The eighth annual Handel Week Festival opened in Oak Park, Feb. 17, at Grace Episcopal Church. Under the artistic direction of Dr. Dennis Northway, “The Grand Handel” revealed this revered Baroque composer in all of his versatility-from the practical recycler of previously written music to the daring expressionist, eschewing conventional formulas.

A nicely balanced program last Saturday featured concerti grossi and a motet and cantata for soprano solo. With his enduring acclaim as the composer of English oratorios such as Messiah, Handel has long been forgotten as an equally sure craftsman in Baroque idioms largely associated with other composers.

One need only say “Baroque concerto” and the name Vivaldi springs to mind with the wag’s comment that having heard one of Vivaldi’s concertos amounts to having heard all of the more than 500. But few people can say they have heard even one of Handel’s approximately 20 concertos, and herein lies the calling of Handel Week: to bring lost and dusty, yet worthwhile, scores to life.

Conducting from the harpsichord with the occasional surreptitious glance toward the orchestra, Northway led a small but vigorous ensemble through a parade of tempos and moods in the 10 movements of two concertos.
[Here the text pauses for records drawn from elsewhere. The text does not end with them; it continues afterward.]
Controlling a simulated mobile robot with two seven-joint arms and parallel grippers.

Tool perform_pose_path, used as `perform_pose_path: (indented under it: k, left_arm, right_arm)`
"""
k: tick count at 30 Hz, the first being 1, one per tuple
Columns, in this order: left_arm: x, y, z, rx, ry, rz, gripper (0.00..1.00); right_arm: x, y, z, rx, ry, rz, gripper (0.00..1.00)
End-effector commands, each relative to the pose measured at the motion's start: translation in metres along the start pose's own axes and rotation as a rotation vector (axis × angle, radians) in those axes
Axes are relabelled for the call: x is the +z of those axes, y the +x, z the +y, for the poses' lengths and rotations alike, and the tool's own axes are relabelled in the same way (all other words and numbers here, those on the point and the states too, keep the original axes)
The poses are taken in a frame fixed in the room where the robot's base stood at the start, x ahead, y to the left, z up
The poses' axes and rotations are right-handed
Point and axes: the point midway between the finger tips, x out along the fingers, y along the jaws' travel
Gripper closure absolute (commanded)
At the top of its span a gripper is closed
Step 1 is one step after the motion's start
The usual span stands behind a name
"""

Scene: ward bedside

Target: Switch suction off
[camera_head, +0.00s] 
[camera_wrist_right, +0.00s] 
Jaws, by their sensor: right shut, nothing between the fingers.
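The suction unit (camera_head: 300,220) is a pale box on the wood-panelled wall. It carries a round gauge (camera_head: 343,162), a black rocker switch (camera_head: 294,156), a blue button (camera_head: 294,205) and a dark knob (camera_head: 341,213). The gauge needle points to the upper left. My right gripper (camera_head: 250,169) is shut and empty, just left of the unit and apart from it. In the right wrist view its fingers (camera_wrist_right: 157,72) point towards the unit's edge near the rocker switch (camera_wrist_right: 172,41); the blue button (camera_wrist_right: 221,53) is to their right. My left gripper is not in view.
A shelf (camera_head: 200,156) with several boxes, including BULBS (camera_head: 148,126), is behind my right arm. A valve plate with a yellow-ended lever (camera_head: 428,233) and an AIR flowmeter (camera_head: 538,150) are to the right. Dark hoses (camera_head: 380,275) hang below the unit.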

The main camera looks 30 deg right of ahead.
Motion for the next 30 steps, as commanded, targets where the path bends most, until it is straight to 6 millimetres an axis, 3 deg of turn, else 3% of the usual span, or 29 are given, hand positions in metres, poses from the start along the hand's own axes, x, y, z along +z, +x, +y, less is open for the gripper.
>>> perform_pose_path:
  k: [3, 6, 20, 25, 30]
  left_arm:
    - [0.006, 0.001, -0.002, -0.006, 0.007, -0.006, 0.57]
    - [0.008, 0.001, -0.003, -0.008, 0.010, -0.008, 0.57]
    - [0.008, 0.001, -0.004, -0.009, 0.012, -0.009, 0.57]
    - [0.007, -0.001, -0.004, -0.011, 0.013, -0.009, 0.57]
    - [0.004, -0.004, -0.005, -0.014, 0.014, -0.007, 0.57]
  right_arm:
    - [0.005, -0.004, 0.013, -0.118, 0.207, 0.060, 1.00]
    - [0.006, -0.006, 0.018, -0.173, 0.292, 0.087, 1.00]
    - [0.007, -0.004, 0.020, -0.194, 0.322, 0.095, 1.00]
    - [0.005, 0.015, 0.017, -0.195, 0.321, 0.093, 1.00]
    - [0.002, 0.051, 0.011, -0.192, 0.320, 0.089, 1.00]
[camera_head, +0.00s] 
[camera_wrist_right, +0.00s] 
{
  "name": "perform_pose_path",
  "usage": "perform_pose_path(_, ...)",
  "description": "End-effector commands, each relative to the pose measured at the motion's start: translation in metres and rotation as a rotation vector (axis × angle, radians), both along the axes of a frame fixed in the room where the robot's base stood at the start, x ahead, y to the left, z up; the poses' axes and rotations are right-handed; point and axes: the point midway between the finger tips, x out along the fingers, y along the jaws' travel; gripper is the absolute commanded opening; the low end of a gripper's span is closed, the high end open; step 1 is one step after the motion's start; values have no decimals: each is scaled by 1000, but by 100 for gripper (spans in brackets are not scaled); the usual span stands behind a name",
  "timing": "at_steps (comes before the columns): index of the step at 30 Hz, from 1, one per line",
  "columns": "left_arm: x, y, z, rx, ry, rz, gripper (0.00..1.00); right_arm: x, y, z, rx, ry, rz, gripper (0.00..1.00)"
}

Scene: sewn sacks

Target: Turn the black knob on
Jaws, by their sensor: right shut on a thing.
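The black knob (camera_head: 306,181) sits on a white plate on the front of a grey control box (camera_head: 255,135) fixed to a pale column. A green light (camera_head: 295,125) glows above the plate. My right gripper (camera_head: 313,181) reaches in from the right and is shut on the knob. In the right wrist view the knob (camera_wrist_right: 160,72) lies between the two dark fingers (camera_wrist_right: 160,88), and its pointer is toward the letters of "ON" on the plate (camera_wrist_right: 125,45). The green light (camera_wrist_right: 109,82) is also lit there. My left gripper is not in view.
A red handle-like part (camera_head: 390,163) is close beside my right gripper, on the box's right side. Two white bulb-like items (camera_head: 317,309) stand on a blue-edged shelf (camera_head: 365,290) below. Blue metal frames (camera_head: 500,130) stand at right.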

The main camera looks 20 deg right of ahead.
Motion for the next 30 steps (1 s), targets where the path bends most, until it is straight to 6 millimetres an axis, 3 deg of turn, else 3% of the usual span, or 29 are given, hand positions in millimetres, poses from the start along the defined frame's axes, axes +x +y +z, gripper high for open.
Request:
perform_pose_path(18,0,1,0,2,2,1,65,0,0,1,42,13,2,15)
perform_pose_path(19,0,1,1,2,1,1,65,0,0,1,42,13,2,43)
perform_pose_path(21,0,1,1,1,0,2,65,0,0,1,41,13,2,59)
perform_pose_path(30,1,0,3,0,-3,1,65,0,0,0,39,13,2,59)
The C Minor Concerto, Opus 6, No. 8 featured violinists Thomas Yang and Jeri-Lou Zike in so many virtuosic solo passages that each took a well-deserved bow. Although the influence of Italian composers in these works is unmistakable, Handel imbued this strictly instrumental writing with his palpable sense of drama.

For lovers of Handel’s three long, worn-out Water Music suites, the Opus 6 concertos provide a similar pleasure but with fresh music. Listening to these concertos was an invitation to imagination-a procession here, a magical summer reverie there, a lost love, a storm, a chase. The intrusion of an airplane overhead was, however, not an illusion, and left the audience hanging on a half-cadence until Northway gave the all-clear signal.
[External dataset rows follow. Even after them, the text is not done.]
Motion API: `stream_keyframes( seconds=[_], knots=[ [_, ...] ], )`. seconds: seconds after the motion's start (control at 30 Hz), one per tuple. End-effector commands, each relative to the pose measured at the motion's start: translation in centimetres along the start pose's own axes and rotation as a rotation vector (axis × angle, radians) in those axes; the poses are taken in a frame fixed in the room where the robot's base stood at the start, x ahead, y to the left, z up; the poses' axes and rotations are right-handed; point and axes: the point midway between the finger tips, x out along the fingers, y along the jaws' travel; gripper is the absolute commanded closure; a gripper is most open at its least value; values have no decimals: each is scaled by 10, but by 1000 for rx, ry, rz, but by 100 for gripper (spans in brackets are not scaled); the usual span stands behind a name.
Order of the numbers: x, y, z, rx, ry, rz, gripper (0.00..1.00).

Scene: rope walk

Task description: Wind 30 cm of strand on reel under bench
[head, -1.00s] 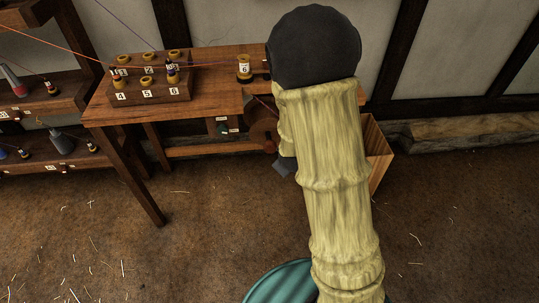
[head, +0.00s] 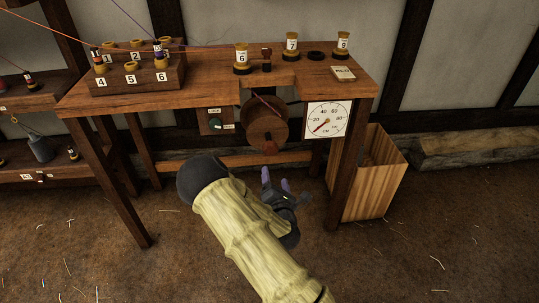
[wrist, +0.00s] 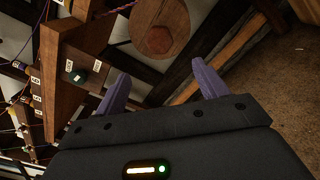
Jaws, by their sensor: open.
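The wooden reel (head: 264,126) hangs under the front of the bench (head: 215,76), with a reddish-brown knob (head: 270,147) low on its face. A purple-red strand (head: 262,101) runs down onto the reel from above. A round dial (head: 329,119) marked in cm hangs to its right, with a red needle pointing low left. My gripper (head: 276,180) is below and in front of the reel, apart from it. In the wrist view, the purple fingers (wrist: 163,88) are spread and empty, with the reel (wrist: 160,28) and knob (wrist: 158,40) beyond them.
A small panel with a green switch (head: 215,123) sits left of the reel. A wooden bin (head: 374,180) stands right of the bench leg.

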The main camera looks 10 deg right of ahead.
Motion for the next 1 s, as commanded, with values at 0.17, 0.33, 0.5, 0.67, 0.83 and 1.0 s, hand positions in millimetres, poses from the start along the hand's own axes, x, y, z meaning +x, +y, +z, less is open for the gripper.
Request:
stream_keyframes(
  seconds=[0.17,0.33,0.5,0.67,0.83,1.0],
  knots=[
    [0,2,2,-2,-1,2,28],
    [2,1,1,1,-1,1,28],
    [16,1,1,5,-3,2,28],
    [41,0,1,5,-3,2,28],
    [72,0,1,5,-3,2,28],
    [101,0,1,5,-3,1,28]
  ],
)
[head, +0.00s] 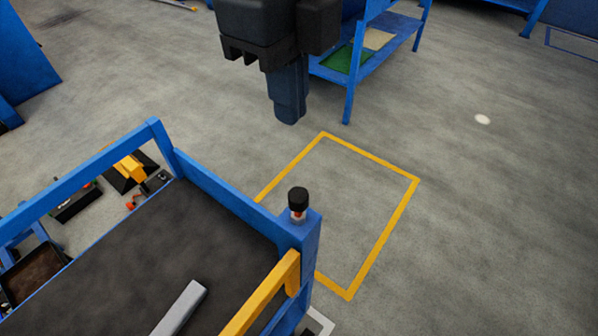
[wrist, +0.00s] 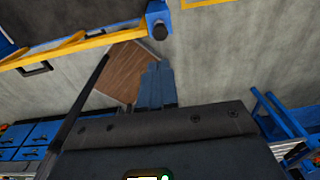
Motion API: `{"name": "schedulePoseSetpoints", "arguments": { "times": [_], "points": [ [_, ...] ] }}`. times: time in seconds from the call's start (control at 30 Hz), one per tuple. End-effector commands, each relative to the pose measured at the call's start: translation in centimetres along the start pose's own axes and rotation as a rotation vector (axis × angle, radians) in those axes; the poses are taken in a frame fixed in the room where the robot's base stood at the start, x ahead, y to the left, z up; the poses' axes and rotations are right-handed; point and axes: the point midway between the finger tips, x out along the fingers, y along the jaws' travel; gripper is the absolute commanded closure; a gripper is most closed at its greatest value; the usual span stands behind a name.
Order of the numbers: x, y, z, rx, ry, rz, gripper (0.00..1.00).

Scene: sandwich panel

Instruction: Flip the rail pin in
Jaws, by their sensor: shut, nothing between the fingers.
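The rail pin (head: 298,202) stands upright on the blue corner post (head: 308,245) of a cart in the head view. It has a black cap with a red and white band below. The yellow rail (head: 262,298) meets that post; it also shows in the wrist view (wrist: 72,46). The black cap (wrist: 160,32) shows at the post's end in the wrist view. My gripper (head: 288,118) is shut and empty, with its fingers pointing down in the head view, above the pin in the picture and apart from it. Its fingers also show in the wrist view (wrist: 155,68).
The cart's dark top (head: 150,245) carries a grey bar (head: 180,308). A blue shelf (head: 375,50) stands behind my gripper. A yellow floor outline (head: 385,235) encloses bare floor right of the post. A brown panel (wrist: 122,70) lies behind my fingers in the wrist view.

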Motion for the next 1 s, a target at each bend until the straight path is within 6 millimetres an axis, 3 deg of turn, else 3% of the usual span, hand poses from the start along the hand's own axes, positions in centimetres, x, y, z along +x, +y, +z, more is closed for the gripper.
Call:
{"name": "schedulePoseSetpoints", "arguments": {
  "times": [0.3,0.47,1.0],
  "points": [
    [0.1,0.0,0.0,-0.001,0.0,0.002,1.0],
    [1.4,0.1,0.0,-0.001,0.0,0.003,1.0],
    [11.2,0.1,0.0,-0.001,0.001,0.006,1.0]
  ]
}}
Although two other baroque giants, Bach and Telemann, win the prize for turning out cantatas by the hundreds, Handel, in shorter works relatively unknown today, held his own as a sensitive and imaginative creator of vocal scores. Chalk it up to years of soaking in the ambiance of Rome, Florence, and Venice. Handel deftly transmuted the overdone and sometimes insufferably repetitive singing on Italian stages into refined solo writing for the concert hall-without sacrificing an ounce of dramatic persuasion.

In “Cruel Tyrant Love,” soprano Sarah Gartshore, a five-year veteran of the Handel Week Festival, did the yeoman’s job, churning out measure upon measure of vocal acrobatics above the supporting orchestra. With her naturally rich voice, Gartshore evoked a defiant mood as a scorned lover, delivering melismas and cadenzas with an authentically gutsy bravura, like the kind that dazzled audiences in Handel’s day.

Gartshore had the power to still tempestuos winds (and violins) with the command “Silence!” which was humbly obeyed by the orchestra in the opening of the motet “Winds be Silent.” All aglitter with tasteful sequins and glistening eyes, she seemed to shine most in the upper range, in which she brilliantly called the winds back to life with the celestial “Alleluia” of the closing cadenza.